Bitcoin, however, works on precisely the opposite set of princi­ples. As a distrib­uted piece of open source software that requires majority consensus to change, every line of code is known, and no central authority can change it. A key tenet of Bitcoin is to verify rather than to trust. Software to run a full node can be freely downloaded and run on a normal PC and can audit the entire blockchain and the entire money supply. It relies on no website, critical data center, or corpo­rate structure.

For this reason, there are no “issues with paper­work” or “diffi­culty receiving payments, ” refer­encing some of the SEC red flags of a Ponzi. The entire point of Bitcoin is to not rely on any third parties; it is immutable and self-verifi­able. Bitcoin can only be moved with the private key associ­ated with a specific address, and if you use your private key to move your bitcoins, nobody can stop you from doing so.

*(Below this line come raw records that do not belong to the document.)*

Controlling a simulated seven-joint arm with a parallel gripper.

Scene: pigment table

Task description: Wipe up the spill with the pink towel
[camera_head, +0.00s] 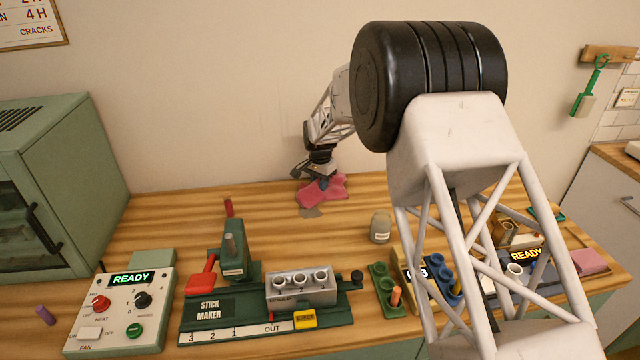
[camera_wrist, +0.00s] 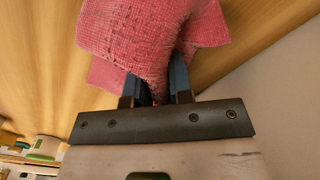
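The pink towel (camera_head: 328,188) is bunched at the back of the wooden table, close to the wall. My gripper (camera_head: 322,182) reaches down onto it from above. In the wrist view, my gripper (camera_wrist: 158,88) has its two blue fingers closed on a pinched fold of the pink towel (camera_wrist: 150,40), which spreads out beyond the fingertips. A small grey-brown spill (camera_head: 310,212) shows on the table just in front of the towel's lower left edge. The towel may cover more of it; I cannot tell.
The green stick maker (camera_head: 215,308) and the control box (camera_head: 120,310) stand along the front. A jar (camera_head: 380,227) stands right of the spill. A green oven (camera_head: 60,190) is at the left. The wood around the towel is mostly clear.

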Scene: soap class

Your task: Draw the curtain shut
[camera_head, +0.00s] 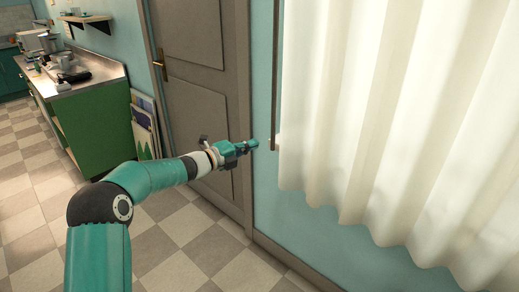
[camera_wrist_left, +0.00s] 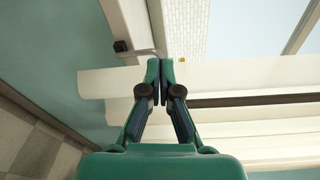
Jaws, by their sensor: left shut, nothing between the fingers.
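A white pleated curtain (camera_head: 390,120) hangs across the right half of the head view, with light behind it. Its left edge hangs close to a thin brown vertical strip (camera_head: 275,80) on the wall. My left gripper (camera_head: 256,144) is stretched out toward this edge, just left of the curtain. In the left wrist view my left gripper (camera_wrist_left: 160,65) has its fingertips together with nothing between them. Pale curtain folds (camera_wrist_left: 110,84) lie beyond the fingers there. Whether the fingertips touch the curtain, I cannot tell. My right gripper does not show.
A grey door (camera_head: 205,75) with a brass handle stands left of the curtain. A green counter (camera_head: 92,115) with kitchen things is at the far left, and flat panels (camera_head: 146,125) lean beside it. The checkered floor (camera_head: 180,225) is clear around my arm.

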There are, of course, some bad actors in the surrounding ecosystem. People relying on others to hold their private keys (rather than doing so themselves) have sometimes lost their coins due to bad custo­dians, but not because the core Bitcoin software failed. Third-party exchanges can be fraud­u­lent or can be hacked. Phishing schemes or other frauds can trick people into revealing their private keys or account infor­ma­tion. But these are not associ­ated with Bitcoin itself, and as people use Bitcoin, they must ensure they under­stand how the system works to avoid falling for scams in the ecosystem.

No Pre-Mine

As previ­ously mentioned, Satoshi mined virtu­ally all of his coins when the software was public, and anybody else could mine them. He gave himself no unique advan­tage in acquiring coins faster or more efficiently than anyone else and had to expend compu­ta­tional power and electricity to acquire them, which was critical in the early period for keeping the network up and running. And as previ­ously mentioned, the white paper was released before any of it, which would be unusual or risky if the goal was mainly about personal monetary gain.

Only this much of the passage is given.